A few weeks ago, one of the other x264 developers was doing some timing tests on the 16x16 sum of absolute differences operation on his Core 2 Duo, and noticed something odd. The timings looked something like this (in clock cycles):
3500 48 48 48 240 48 48 48 240 48 48 48 240 [this pattern (48-48-48-240) repeats 64 times total] 3500 48 48 48 240...
Interesting, he thought. After some testing, it became clear that what was happening is that since the assembly code was forced to use unaligned loads due to the nature of the data, 1/4 of the time the data crossed cache boundaries, and 1/64 of cache boundaries were page boundaries, resulting in this pattern. Loading across a cache boundary was so expensive that the assembly code was nearly as slow as the C code! So we were curious: what about other CPUs? We tested it on a whole bucketload of other processors. The results were shocking: all Intel chips had the same problem, not just on SSE2 but on all loads back to MMX! Athlons had no penalty for loading across cache lines, and a mere 5% penalty for page lines! This was somewhat shocking to us--when we looked at amortized time, the Athlon actually considerably outperformed the Core 2 clock-for-clock due to the cache line misses dragging down the speed.
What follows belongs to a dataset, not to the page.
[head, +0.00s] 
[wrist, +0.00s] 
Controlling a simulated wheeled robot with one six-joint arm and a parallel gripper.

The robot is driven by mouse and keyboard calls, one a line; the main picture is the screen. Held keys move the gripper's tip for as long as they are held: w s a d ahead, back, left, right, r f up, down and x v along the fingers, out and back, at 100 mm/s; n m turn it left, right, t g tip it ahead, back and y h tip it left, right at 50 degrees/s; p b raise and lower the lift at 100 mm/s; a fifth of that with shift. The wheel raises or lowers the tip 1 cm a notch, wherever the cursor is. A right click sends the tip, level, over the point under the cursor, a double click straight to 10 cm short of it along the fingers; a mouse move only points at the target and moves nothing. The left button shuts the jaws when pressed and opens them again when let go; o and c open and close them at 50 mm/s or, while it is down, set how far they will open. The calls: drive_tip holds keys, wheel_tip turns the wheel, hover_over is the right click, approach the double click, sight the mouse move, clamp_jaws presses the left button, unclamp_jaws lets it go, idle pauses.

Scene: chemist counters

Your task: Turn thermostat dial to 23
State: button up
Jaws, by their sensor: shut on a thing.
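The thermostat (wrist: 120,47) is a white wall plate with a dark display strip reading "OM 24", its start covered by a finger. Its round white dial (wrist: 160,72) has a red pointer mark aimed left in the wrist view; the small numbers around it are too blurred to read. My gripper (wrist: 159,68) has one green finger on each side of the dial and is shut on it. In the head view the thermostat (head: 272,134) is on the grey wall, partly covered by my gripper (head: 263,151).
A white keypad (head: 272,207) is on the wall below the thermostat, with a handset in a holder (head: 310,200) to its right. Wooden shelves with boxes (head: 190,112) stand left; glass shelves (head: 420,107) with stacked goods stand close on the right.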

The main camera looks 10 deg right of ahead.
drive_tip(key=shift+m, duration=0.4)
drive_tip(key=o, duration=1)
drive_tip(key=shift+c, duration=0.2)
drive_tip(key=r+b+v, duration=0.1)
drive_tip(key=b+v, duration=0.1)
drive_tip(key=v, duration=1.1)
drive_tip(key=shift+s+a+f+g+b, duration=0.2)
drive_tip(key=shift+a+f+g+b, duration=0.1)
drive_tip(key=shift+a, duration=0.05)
So, we figured, there must be a way to deal with this. The most obvious was the LDDQU SSE3 operation, which can load 128 bytes of data across a cache line without any penalty. We were only loading 16 bytes, but it would still be vastly faster in the case when the data crossed a cache line. A simple branch would swap between the LDDQU and regular load. We tested it on the Core 2... and there was no speed change. Weird, we thought. So we tested it on all other Intel CPUs with SSE3: the Core 1, and the Prescott... and it worked perfectly; LDDQU entirely eliminated the cacheline penalty. In other words, Intel allowed quite a nasty regression on the Core 2!
So we had to come up with ways to deal with this on the Core 2, and just as importantly, on non-SSE3 Intel CPUs. For the Core 2, a hack involving PALIGNR was used. For non-SSE3 chips, a genius hack was contrived involving 16 copies of the load statement, one for each possible misalignment; this was actually still drastically faster than loading across a cacheline.
The result was a near 50% reduction in clock cycles for the SAD operation on Intel CPUs. Interestingly enough, this could also apply to motion compensation, since it has the same issue of unaligned loading. If the hack was implemented in FFDshow, for example, it could speed up H.264 playback by a solid 10-20%.
The moral of the story: Never trust the processor documentation. Never assume that every assembly operation does what it should on every chip. And never trust averaged clock cycles; it could be averaging two separate sets of numbers together to yield a third number of clock cycles that the operation never actually takes (i.e. 48 48 48 averaged with 240 to get 100 or so).Of course even though SAD is the most commonly used operation in the entire program, the Core 2s historically have trashed the Athlon 64s clock-for-clock, even without this change.
P.S. For those masochistic enough to want to look at the assembly code itself, check out [url="http://trac.videolan.org/x264/changeset/696"]the patch itself[/url] here.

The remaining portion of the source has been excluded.